Here's how the function would look if we took the latter approach:
CREATE OR REPLACE FUNCTION sensor_location_top_ten(
nLocation VARCHAR,
sensor_log_id OUT INT,
reading OUT BIGINT,
reading_date OUT TIMESTAMP
)
RETURNS SETOF RECORD AS
$$
BEGIN
FOR sensor_log_id, reading, reading_date IN
SELECT s.sensor_log_id, s.reading, s.reading_date
FROM sensor_log s
WHERE s.location = nLocation
ORDER BY s.reading DESC
LIMIT 10
LOOP
RETURN NEXT;
END LOOP;
END;
$$ LANGUAGE plpgsql;
It's a bit more work up front, but it removes the necessity of creating a corresponding type for every function that returns row sets.
Saturday Night, and We in the Spot
Of course, saving the best for last is a pretty classic move, and we're suckers for tradition. Beginning in Postgres 8.4, functions gained one final syntax that did two things that effectively deprecated the previous two approaches. First, we no longer have to declare the type before the function. Second, we can avoid polluting our argument list with return values.
Here's how it looks:
CREATE OR REPLACE FUNCTION sensor_location_top_ten(nLocation VARCHAR)
RETURNS TABLE(
sensor_log_id INT,
reading BIGINT,
reading_date TIMESTAMP
) AS
$$
BEGIN
FOR sensor_log_id, reading, reading_date IN
SELECT s.sensor_log_id, s.reading, s.reading_date
FROM sensor_log s
WHERE s.location = nLocation
ORDER BY s.reading DESC
LIMIT 10
LOOP
RETURN NEXT;
END LOOP;
END;
$$ LANGUAGE plpgsql;
What's interesting about this approach is that it's otherwise identical to using OUT
parameters. The principal differences are the previously mentioned reduction in parameter clutter, and that a table-returning function implicitly returns a set of records. In essence, it's basically just OUT
-parameter shorthand someone hacked into the Postgres engine.

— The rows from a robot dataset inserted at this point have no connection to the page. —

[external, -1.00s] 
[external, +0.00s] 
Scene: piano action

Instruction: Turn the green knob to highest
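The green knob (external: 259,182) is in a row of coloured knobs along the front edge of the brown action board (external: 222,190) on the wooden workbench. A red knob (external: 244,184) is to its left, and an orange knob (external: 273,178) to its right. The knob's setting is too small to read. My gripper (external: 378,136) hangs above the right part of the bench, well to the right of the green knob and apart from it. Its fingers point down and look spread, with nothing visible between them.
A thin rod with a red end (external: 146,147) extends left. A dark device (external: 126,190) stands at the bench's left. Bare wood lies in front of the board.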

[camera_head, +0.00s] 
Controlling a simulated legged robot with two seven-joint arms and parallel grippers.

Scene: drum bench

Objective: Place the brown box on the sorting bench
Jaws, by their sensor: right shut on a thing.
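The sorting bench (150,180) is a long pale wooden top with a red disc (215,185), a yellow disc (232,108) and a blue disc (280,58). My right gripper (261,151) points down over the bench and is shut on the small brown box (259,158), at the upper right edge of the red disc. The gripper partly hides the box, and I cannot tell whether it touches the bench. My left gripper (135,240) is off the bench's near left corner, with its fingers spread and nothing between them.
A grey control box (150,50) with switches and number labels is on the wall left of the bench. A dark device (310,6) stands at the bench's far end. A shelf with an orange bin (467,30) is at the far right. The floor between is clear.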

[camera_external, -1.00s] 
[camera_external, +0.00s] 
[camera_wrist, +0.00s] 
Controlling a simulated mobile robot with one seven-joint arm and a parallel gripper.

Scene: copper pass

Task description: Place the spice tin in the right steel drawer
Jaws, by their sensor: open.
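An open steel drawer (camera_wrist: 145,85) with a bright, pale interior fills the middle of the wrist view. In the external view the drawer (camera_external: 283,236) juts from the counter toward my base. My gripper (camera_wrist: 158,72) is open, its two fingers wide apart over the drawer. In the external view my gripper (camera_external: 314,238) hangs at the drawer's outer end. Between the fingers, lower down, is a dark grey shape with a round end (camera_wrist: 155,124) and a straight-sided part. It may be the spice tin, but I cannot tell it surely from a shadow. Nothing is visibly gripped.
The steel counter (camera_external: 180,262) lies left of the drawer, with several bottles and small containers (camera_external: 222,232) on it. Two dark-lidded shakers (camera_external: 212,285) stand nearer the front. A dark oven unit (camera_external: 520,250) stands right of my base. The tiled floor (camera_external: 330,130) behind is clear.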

Don't Believe Me, Just Watch
Postgres functions have a plethora of such conveniences, and like most maturing platforms, it accumulates more with every passing generation. Since Postgres 10 is shaping up to be a rather comprehensive amalgam of varied enhancements, it's exciting to see how functions might evolve. Even if they remain static until some mysterious future version, there's still a lot more for us to explore.
And we most definitely will.
The stuff you’re doing with PL/pgsql really doesn’t require that language. SQL will do, as in:
CREATE OR REPLACE FUNCTION sensor_location_top_ten(nLocation VARCHAR)
RETURNS TABLE(
sensor_log_id INT,
reading BIGINT,
reading_date TIMESTAMP
)
LANGUAGE sql
AS $$
SELECT s.sensor_log_id, s.reading, s.reading_date
FROM sensor_log s
WHERE s.location = nLocation
ORDER BY s.reading DESC
LIMIT 10
$$;
Great example! Using SQL is a good way to simplify in some cases.
I still prefer to use PLPGSQL in most cases. Keep in mind that these examples are general purpose to illustrate the concept. For every function that is compatible with straight SQL, there is another that needs an exception block, or contains multiple phases that don’t really map well to a single query.
Oh, and if you insist on PL/pgsql for whatever reason, you can use RETURN QUERY.
Thanks for the article!
Small typo: “just useR a cursor”
Thanks for the catch, Nikolay! I swear I read that particular sentence ten times and somehow my eyes skipped right over that. Doh!